> Data rows
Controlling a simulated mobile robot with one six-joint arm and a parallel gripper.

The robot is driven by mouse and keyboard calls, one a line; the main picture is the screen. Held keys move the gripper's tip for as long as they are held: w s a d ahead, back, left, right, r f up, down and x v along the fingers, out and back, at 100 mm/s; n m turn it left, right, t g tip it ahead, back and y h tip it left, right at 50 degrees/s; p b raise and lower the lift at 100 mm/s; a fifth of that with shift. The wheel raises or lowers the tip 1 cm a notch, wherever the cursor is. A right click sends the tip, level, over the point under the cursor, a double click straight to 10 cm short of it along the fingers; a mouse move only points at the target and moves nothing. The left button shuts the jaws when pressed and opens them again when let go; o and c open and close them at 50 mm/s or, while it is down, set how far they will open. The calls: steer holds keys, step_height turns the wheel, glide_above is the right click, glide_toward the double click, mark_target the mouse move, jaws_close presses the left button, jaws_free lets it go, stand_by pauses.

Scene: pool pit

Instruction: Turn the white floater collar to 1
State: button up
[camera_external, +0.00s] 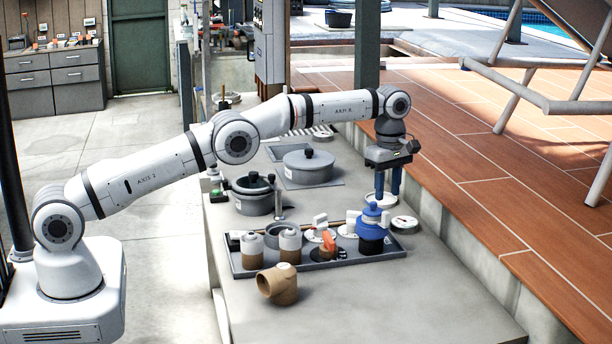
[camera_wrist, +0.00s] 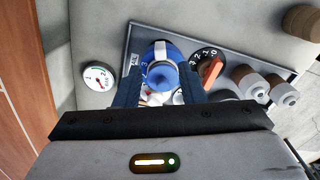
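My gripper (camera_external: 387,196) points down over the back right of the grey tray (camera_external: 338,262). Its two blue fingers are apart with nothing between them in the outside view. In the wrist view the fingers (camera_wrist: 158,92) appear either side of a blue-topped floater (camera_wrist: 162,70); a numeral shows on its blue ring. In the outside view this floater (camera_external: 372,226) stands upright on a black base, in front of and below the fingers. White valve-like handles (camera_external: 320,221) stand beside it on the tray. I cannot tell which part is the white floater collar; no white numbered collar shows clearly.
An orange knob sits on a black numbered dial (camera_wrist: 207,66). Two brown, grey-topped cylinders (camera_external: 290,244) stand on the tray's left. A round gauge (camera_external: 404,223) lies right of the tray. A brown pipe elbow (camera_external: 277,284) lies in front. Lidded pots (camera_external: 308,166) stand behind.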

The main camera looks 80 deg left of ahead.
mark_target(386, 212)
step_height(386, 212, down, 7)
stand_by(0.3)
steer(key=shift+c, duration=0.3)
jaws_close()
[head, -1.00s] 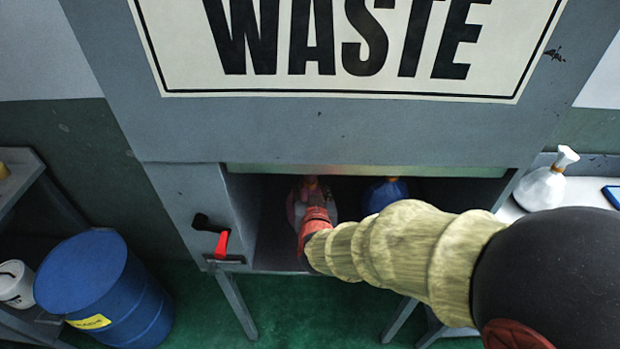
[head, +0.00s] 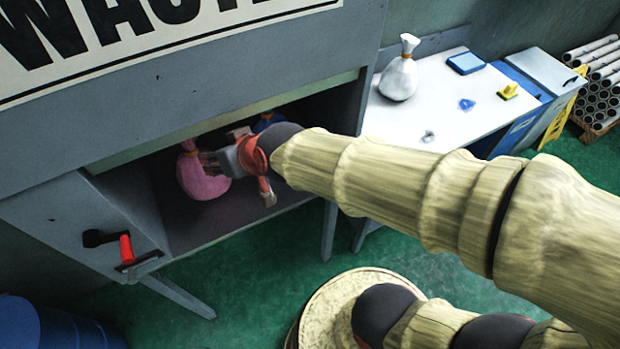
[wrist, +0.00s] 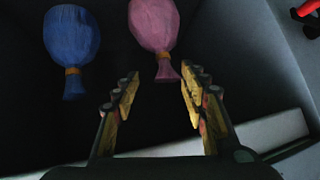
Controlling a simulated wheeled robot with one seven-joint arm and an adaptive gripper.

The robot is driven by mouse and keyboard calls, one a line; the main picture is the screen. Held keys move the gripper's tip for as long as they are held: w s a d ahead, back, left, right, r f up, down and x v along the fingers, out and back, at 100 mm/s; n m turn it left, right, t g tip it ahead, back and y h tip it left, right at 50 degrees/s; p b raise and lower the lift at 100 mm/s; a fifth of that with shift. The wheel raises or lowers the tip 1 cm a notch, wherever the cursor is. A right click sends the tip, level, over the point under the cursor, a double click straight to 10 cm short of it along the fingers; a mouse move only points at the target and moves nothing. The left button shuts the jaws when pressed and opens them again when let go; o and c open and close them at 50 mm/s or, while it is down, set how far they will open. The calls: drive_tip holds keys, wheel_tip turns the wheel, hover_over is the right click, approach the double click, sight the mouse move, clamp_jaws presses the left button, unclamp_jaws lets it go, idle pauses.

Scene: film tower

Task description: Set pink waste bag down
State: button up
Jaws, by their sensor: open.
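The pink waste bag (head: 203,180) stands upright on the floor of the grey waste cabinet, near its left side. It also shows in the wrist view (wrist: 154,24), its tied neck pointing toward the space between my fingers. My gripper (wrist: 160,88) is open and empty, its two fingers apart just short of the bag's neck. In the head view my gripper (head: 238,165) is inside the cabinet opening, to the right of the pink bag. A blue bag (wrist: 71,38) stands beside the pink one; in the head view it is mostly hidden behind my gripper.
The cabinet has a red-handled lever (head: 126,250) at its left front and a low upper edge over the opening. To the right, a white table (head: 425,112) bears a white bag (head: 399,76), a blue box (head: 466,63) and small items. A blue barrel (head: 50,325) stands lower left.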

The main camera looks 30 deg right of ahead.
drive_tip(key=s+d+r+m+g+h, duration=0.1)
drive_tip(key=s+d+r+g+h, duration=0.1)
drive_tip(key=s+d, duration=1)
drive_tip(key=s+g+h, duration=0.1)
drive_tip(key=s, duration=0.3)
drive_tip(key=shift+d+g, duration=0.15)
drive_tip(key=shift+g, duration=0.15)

> Written problem
Reproduce the records above exactly, leaving out every picture they contain.

> Expected answer
Controlling a simulated mobile robot with one six-joint arm and a parallel gripper.

The robot is driven by mouse and keyboard calls, one a line; the main picture is the screen. Held keys move the gripper's tip for as long as they are held: w s a d ahead, back, left, right, r f up, down and x v along the fingers, out and back, at 100 mm/s; n m turn it left, right, t g tip it ahead, back and y h tip it left, right at 50 degrees/s; p b raise and lower the lift at 100 mm/s; a fifth of that with shift. The wheel raises or lowers the tip 1 cm a notch, wherever the cursor is. A right click sends the tip, level, over the point under the cursor, a double click straight to 10 cm short of it along the fingers; a mouse move only points at the target and moves nothing. The left button shuts the jaws when pressed and opens them again when let go; o and c open and close them at 50 mm/s or, while it is down, set how far they will open. The calls: steer holds keys, step_height turns the wheel, glide_above is the right click, glide_toward the double click, mark_target the mouse move, jaws_close presses the left button, jaws_free lets it go, stand_by pauses.

Scene: pool pit

Instruction: Turn the white floater collar to 1
State: button up
[camera_external, +0.00s] 
[camera_wrist, +0.00s] 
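My gripper (camera_external: 387,196) points down over the back right of the grey tray (camera_external: 338,262). Its two blue fingers are apart with nothing between them in the outside view. In the wrist view the fingers (camera_wrist: 158,92) appear either side of a blue-topped floater (camera_wrist: 162,70); a numeral shows on its blue ring. In the outside view this floater (camera_external: 372,226) stands upright on a black base, in front of and below the fingers. White valve-like handles (camera_external: 320,221) stand beside it on the tray. I cannot tell which part is the white floater collar; no white numbered collar shows clearly.
An orange knob sits on a black numbered dial (camera_wrist: 207,66). Two brown, grey-topped cylinders (camera_external: 290,244) stand on the tray's left. A round gauge (camera_external: 404,223) lies right of the tray. A brown pipe elbow (camera_external: 277,284) lies in front. Lidded pots (camera_external: 308,166) stand behind.

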The main camera looks 80 deg left of ahead.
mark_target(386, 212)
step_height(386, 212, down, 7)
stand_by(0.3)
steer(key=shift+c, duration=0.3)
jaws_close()
[head, -1.00s] 
[head, +0.00s] 
[wrist, +0.00s] 
Controlling a simulated wheeled robot with one seven-joint arm and an adaptive gripper.

The robot is driven by mouse and keyboard calls, one a line; the main picture is the screen. Held keys move the gripper's tip for as long as they are held: w s a d ahead, back, left, right, r f up, down and x v along the fingers, out and back, at 100 mm/s; n m turn it left, right, t g tip it ahead, back and y h tip it left, right at 50 degrees/s; p b raise and lower the lift at 100 mm/s; a fifth of that with shift. The wheel raises or lowers the tip 1 cm a notch, wherever the cursor is. A right click sends the tip, level, over the point under the cursor, a double click straight to 10 cm short of it along the fingers; a mouse move only points at the target and moves nothing. The left button shuts the jaws when pressed and opens them again when let go; o and c open and close them at 50 mm/s or, while it is down, set how far they will open. The calls: drive_tip holds keys, wheel_tip turns the wheel, hover_over is the right click, approach the double click, sight the mouse move, clamp_jaws presses the left button, unclamp_jaws lets it go, idle pauses.

Scene: film tower

Task description: Set pink waste bag down
State: button up
Jaws, by their sensor: open.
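The pink waste bag (head: 203,180) stands upright on the floor of the grey waste cabinet, near its left side. It also shows in the wrist view (wrist: 154,24), its tied neck pointing toward the space between my fingers. My gripper (wrist: 160,88) is open and empty, its two fingers apart just short of the bag's neck. In the head view my gripper (head: 238,165) is inside the cabinet opening, to the right of the pink bag. A blue bag (wrist: 71,38) stands beside the pink one; in the head view it is mostly hidden behind my gripper.
The cabinet has a red-handled lever (head: 126,250) at its left front and a low upper edge over the opening. To the right, a white table (head: 425,112) bears a white bag (head: 399,76), a blue box (head: 466,63) and small items. A blue barrel (head: 50,325) stands lower left.

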The main camera looks 30 deg right of ahead.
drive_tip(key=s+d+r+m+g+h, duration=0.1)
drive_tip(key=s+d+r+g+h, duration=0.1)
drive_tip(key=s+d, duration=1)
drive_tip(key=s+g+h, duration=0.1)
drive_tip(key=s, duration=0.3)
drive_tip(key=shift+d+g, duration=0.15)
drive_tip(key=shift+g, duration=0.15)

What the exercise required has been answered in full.